For this demonstration, the resolution of the recordings is down-sampled to  $17 \times 17$  with a remapping of all the events in order to decrease the number of input neurons required in the RSNN and consequentially to reduce the memory footprint and computational effort on MCU. For the same reason, the number of time-steps T is reduced to 300 by discarding any event eventually exceeding 300 ms and by down-sampling the time resolution to  $\Delta t = 1$  ms, i.e., the events contained in each 1 ms time bin are merged together. This value of time resolution is in line with most of the SNN tasks, that typically do not benefit from lower values of  $\Delta t$  [21], [28], [32].

# B. Training setup and preliminary performance

We train and test an RSNN with M = 100 recurrent neurons and L = 10 output neurons, as the number of classes to be recognized. The hyperparameters selected for the network are  $\theta = 0.6$ ,  $\tau_{\rm rec} = 250 \,{\rm ms}$ ,  $\tau_{\rm out} = 20 \,{\rm ms}$  and  $\gamma = 0.3$ .

To account for the input event polarity, a pair of input neurons is associated to each pixel in the N-MNIST dataset: one neuron for the positive events and the other for the negative events associated with that position. Therefore, we set the number of input neurons of the RSNN to N = 578, defined as the number of pixels in the sample  $(17 \times 17)$  multiplied by two to include both positive and negative events. An example of input sample is illustrated in Fig. 3.

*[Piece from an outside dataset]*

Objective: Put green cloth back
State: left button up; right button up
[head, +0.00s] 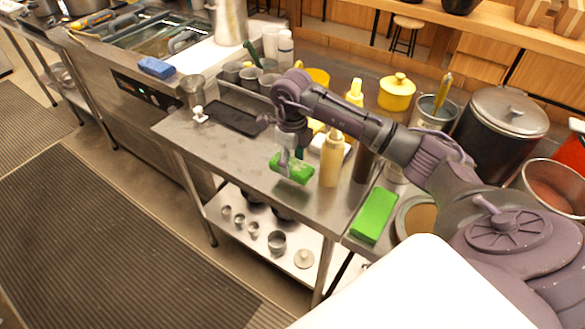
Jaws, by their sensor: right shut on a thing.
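My right gripper (290,160) reaches in from the right, over the steel table. It is shut on a green cloth (293,168), which hangs close to the tabletop near its front edge; whether it touches the table I cannot tell. A second green thing, a flat bright green block or folded cloth (374,215), lies at the table's right part, below my forearm. A blue folded cloth (156,67) lies on the counter at the upper left. My left gripper is not in view.
A tan squeeze bottle (331,158) stands just right of the held cloth. A dark tray (236,118) lies to the left on the steel table (215,150). A yellow lidded pot (397,92) and a large steel pot (499,125) stand behind. Small metal cups (277,243) sit on the lower shelf.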

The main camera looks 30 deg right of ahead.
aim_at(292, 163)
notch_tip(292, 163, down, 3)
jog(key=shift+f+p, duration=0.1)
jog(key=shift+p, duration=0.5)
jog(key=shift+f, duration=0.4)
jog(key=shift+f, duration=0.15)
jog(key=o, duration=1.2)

The RSNN is trained following a standard BPTT procedure [33] with the Adam optimizer [34] and a cross-entropy (CE) loss function between the output potentials  $y^t$  and the target  $y^t_{true}$  label averaged for all the time-steps  $t \in \{1, \ldots, T\}$ . For validation/test, the selected class is considered as the one corresponding to the output neuron with the highest average output potential.

In order to minimize the spiking activity of the recurrent neurons, a regularization contribute is added to the loss function computed as the  $L^2$  norm of the spike-trains generated by the recurrent neurons (i.e.,  $z^t$ ), averaged for all time steps. By introducing this contribution, the number of spikes generated while inferring the complete test set is reduced by about 90%.



Fig. 3. An example of sample of class 0. On the left, the time surfaces for positive and negative events, obtained by integrating all the events over 300 ms. On the right, the spiking activity of the sample.

This introduces a significant increase of the sparsity of the hidden layer activity without impeding classification accuracy.

Additionally, to use quantized parameters in the resulting network, we employ quantization-aware training techniques. Because of this, during training we perform fake quantization [35], i.e., forward pass is performed using dynamically quantized 8-bit weights.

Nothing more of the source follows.